— Start of DATA PROVIDED —
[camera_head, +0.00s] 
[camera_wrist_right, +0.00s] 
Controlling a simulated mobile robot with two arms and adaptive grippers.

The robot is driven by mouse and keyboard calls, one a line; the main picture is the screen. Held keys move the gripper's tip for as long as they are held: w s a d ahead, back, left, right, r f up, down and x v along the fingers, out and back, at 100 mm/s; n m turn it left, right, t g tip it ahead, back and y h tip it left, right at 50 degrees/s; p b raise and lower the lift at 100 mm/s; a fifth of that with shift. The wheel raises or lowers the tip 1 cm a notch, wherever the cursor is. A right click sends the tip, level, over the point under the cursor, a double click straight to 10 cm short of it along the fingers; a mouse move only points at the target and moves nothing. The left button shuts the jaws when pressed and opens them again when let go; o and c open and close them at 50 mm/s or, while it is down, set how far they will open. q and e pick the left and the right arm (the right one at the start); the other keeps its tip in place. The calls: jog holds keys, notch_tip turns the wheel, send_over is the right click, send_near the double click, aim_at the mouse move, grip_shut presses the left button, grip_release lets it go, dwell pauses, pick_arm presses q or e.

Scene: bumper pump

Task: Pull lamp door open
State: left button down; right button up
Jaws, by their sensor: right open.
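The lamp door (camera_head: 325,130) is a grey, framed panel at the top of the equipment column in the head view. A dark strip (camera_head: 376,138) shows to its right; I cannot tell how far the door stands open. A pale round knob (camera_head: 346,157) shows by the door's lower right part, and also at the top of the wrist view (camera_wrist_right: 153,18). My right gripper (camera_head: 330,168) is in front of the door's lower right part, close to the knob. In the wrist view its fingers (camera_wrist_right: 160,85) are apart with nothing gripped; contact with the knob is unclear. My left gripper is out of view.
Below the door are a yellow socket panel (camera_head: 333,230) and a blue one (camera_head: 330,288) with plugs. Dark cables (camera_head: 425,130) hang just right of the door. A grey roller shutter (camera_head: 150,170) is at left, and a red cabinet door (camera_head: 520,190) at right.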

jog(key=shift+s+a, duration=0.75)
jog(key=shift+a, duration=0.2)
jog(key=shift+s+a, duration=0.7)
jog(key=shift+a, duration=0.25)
— End of DATA PROVIDED —
● STATED TASK
Repeat the data above, word for word.

● COMPLETE RESPONSE
[camera_head, +0.00s] 
[camera_wrist_right, +0.00s] 
Controlling a simulated mobile robot with two arms and adaptive grippers.

The robot is driven by mouse and keyboard calls, one a line; the main picture is the screen. Held keys move the gripper's tip for as long as they are held: w s a d ahead, back, left, right, r f up, down and x v along the fingers, out and back, at 100 mm/s; n m turn it left, right, t g tip it ahead, back and y h tip it left, right at 50 degrees/s; p b raise and lower the lift at 100 mm/s; a fifth of that with shift. The wheel raises or lowers the tip 1 cm a notch, wherever the cursor is. A right click sends the tip, level, over the point under the cursor, a double click straight to 10 cm short of it along the fingers; a mouse move only points at the target and moves nothing. The left button shuts the jaws when pressed and opens them again when let go; o and c open and close them at 50 mm/s or, while it is down, set how far they will open. q and e pick the left and the right arm (the right one at the start); the other keeps its tip in place. The calls: jog holds keys, notch_tip turns the wheel, send_over is the right click, send_near the double click, aim_at the mouse move, grip_shut presses the left button, grip_release lets it go, dwell pauses, pick_arm presses q or e.

Scene: bumper pump

Task: Pull lamp door open
State: left button down; right button up
Jaws, by their sensor: right open.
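The lamp door (camera_head: 325,130) is a grey, framed panel at the top of the equipment column in the head view. A dark strip (camera_head: 376,138) shows to its right; I cannot tell how far the door stands open. A pale round knob (camera_head: 346,157) shows by the door's lower right part, and also at the top of the wrist view (camera_wrist_right: 153,18). My right gripper (camera_head: 330,168) is in front of the door's lower right part, close to the knob. In the wrist view its fingers (camera_wrist_right: 160,85) are apart with nothing gripped; contact with the knob is unclear. My left gripper is out of view.
Below the door are a yellow socket panel (camera_head: 333,230) and a blue one (camera_head: 330,288) with plugs. Dark cables (camera_head: 425,130) hang just right of the door. A grey roller shutter (camera_head: 150,170) is at left, and a red cabinet door (camera_head: 520,190) at right.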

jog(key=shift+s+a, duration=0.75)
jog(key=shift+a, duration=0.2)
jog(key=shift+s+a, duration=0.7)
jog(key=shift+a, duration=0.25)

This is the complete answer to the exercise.